Robin Trower – Joyful Sky (Provogue) Robin Trower was born in Catford, London, England, and grew up in Southend-on-Sea, Essex. In 1962, he formed a band that became the Paramounts, later including Westcliff High School pupil Gary Brooker. The Paramounts disbanded in 1966 to pursue individual projects. During this time, Trower created a local three-piece band called the Jam (not to be confused with the later group with Paul Weller). Trower then joined Brooker’s new band Procol Harum following the success of their debut single “A Whiter Shade of Pale” in 1967, remaining with them until 1971 and appearing on the group’s first five albums. Before launching his eponymous band, he joined singer Frankie Miller, ex-Stone the Crows bassist/singer James Dewar, and former Jethro Tull drummer Clive Bunker to form the short-lived combo Jude. This outfit did not record and soon split up. Robin’s best work can be found on the Bridge of Sighs album, where he really shows why he was compared to “Jimi Hendrix” and “Eric Clapton” over the years. Sari Beth Schorr is an American blues rock singer and songwriter. She has released three albums, with the most recent being a live recording issued in 2020. Schorr has worked with Mike Vernon, Walter Trout, Innes Sibun, Joe Louis Walker, Popa Chubby, Warren Haynes, Keb Mo’, Taj Mahal, Eric Burdon, Robin Trower and Carly Simon. I thought this would be a great CD when I saw it arrive on my desk.

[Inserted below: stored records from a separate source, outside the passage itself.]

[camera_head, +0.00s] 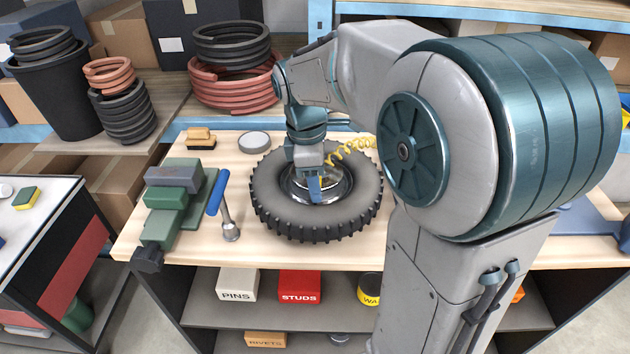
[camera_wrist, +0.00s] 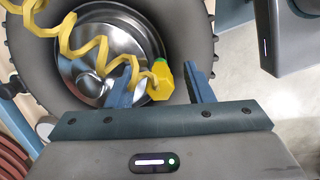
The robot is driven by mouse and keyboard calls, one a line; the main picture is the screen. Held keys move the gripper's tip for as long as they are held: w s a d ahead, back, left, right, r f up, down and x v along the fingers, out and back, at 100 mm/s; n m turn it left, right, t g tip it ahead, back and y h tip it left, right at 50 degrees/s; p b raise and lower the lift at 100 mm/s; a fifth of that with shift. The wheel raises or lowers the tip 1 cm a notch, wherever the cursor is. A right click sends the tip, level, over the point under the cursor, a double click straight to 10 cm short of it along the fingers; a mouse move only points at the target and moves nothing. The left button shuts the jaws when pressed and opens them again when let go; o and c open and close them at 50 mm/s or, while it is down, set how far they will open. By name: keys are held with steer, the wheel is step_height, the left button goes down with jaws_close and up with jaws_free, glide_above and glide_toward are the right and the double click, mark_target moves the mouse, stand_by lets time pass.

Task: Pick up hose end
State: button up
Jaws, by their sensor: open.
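A yellow coiled hose shows in the wrist view (camera_wrist: 95,48) and in the head view (camera_head: 352,147), crossing over a black tyre (camera_head: 265,190) with a shiny metal rim. The hose end (camera_wrist: 161,80) is a yellow fitting with a bit of green at its top. The fingers are apart, with a gap on the right side of the hose end. In the head view my gripper (camera_head: 314,188) is over the wheel's hub and hides the hose end.
Labelled boxes sit on the shelf below. Coils of hose stand behind.

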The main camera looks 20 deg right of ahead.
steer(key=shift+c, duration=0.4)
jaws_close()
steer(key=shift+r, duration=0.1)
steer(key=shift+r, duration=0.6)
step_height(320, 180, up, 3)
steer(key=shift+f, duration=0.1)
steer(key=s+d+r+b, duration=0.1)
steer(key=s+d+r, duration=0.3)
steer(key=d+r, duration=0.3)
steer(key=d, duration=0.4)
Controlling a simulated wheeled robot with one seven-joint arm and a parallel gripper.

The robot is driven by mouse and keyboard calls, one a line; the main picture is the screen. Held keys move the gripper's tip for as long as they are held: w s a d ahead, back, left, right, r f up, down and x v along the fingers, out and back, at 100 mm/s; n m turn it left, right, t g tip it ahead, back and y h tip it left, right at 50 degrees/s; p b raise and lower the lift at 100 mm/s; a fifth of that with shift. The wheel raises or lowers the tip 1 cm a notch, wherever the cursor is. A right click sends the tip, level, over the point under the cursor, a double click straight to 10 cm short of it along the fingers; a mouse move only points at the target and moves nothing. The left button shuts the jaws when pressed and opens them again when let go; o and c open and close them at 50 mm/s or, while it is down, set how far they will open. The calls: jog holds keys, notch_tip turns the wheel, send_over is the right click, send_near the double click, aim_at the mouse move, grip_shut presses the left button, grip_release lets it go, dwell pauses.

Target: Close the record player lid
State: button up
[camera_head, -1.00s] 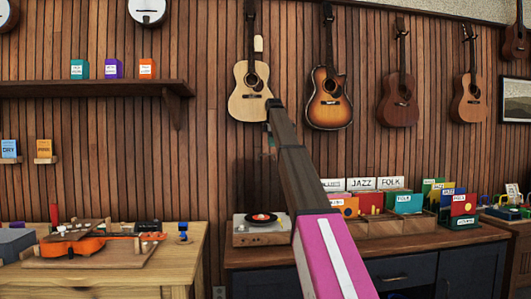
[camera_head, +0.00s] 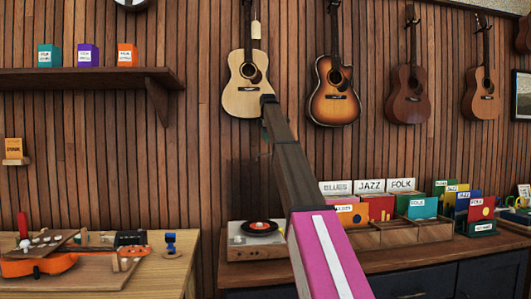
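The record player (camera_head: 240,250) sits on the counter, left of the record crates. A black record with a red label (camera_head: 260,226) lies on it. A faint, dark see-through panel (camera_head: 243,188) stands upright behind the player against the wood wall; it looks like the raised lid, but its edges are hard to make out. My arm reaches up from the bottom centre, passing in front of the player's right side. The far end of my arm is above the player, in front of the light guitar's lower body. The fingers are too small and hidden to make out.
Wooden crates (camera_head: 395,236) of records stand right of the player. A workbench (camera_head: 165,275) with an orange ukulele (camera_head: 40,264) is at the left, with a gap before the counter (camera_head: 300,275). A shelf (camera_head: 75,78) and several guitars hang on the wall.

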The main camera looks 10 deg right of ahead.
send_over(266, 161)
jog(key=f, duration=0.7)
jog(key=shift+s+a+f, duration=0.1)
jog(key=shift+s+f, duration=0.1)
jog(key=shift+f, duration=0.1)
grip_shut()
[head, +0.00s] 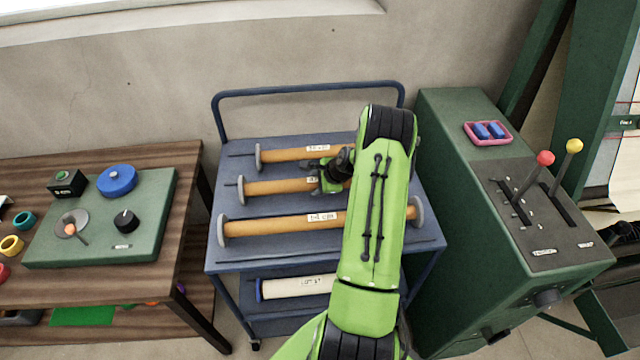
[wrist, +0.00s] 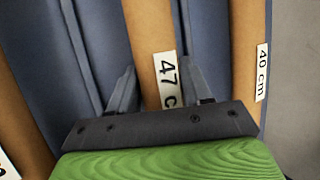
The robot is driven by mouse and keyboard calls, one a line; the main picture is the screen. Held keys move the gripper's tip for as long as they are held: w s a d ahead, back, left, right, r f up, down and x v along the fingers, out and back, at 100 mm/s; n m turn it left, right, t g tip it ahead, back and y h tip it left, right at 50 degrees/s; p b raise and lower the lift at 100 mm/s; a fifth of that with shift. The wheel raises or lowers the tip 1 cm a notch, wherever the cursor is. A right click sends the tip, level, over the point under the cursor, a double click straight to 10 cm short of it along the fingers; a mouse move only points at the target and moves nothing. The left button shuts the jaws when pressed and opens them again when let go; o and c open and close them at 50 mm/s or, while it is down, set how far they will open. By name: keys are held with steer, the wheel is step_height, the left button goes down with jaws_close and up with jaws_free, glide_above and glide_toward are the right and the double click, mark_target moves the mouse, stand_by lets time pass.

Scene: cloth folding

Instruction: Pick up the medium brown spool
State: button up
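Three brown spools lie side by side on the top of a blue cart. The middle one, the medium brown spool (head: 275,187), has its right part hidden behind my arm. In the wrist view the medium spool (wrist: 150,45) carries a "47 c…" label, the rest cut off. My gripper (head: 332,176) is over this spool. In the wrist view my gripper's (wrist: 162,88) two fingers stand apart on either side of it, near the label, with small gaps visible. The back spool (head: 285,156) is marked "40 cm" in the wrist view. The front spool (head: 270,227) is longest.
The blue cart (head: 222,262) has a raised handle at the back and a white roll (head: 300,287) on its lower shelf. A green lever console (head: 450,130) stands close on the right. A wooden table (head: 180,200) with a green panel stands on the left.

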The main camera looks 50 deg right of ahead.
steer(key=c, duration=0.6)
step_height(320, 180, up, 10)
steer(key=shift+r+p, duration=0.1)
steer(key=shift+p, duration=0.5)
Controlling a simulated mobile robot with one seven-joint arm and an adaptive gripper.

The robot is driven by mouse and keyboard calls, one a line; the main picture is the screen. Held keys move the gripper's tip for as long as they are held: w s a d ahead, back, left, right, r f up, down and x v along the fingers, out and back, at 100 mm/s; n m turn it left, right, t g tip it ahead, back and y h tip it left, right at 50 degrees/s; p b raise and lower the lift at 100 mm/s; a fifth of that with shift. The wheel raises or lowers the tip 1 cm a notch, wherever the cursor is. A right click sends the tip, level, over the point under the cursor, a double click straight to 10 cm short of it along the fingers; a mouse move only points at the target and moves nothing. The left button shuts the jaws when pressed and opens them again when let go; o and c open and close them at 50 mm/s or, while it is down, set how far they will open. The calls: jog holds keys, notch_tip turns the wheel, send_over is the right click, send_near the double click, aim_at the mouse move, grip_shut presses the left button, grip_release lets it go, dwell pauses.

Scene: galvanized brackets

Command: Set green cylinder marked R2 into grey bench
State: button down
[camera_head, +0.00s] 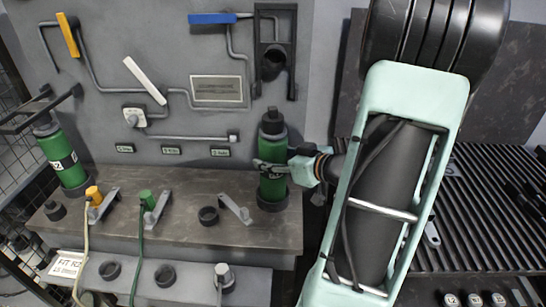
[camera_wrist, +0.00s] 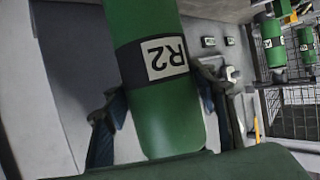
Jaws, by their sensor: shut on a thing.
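The green cylinder marked R2 (camera_head: 272,152) is upright at the right end of the grey bench (camera_head: 170,232). Its black cap is on top and its foot meets a dark ring on the bench top; I cannot tell how deep it sits. My gripper (camera_head: 272,171) reaches in from the right and is shut around its middle. In the wrist view the cylinder (camera_wrist: 150,95) lies between my gripper's two fingers (camera_wrist: 168,115), with its R2 label showing upside down. The cylinder's far side is hidden.
Another green cylinder (camera_head: 66,160) stands at the far left, its label only partly readable. A panel with pipes rises behind. A slatted rack (camera_head: 480,215) is at right.

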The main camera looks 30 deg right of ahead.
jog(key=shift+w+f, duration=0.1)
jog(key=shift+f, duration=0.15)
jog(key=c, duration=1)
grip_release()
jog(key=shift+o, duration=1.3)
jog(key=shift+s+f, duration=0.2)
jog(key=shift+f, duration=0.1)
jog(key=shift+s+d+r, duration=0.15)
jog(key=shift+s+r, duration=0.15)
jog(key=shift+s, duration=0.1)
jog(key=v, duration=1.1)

Sari has an amazing voice, so pure, and hey it’s Robin Trower!! His signature sound can be picked out with only a few notes played. At 78, Trower can definitely still play and it was fun hearing his overdrive Stratocaster licks sprinkled through this album. If it was any other unknown guitar player I would says this is a pretty good album, but man I was expecting so much more from Robin. I believe it would have been better mentally to be a Sari Schorr album with special guest Robin Trower as his contribution seems minimum. Even with this, there is some good music on this album such as “Burn”, “Need For You” and “Flatter To Deceive”. I think my favorite on this CD is “I’ll Be Moving On”, listen here. I will probably give this a 9 on Blues Content and a 7 on Music Content.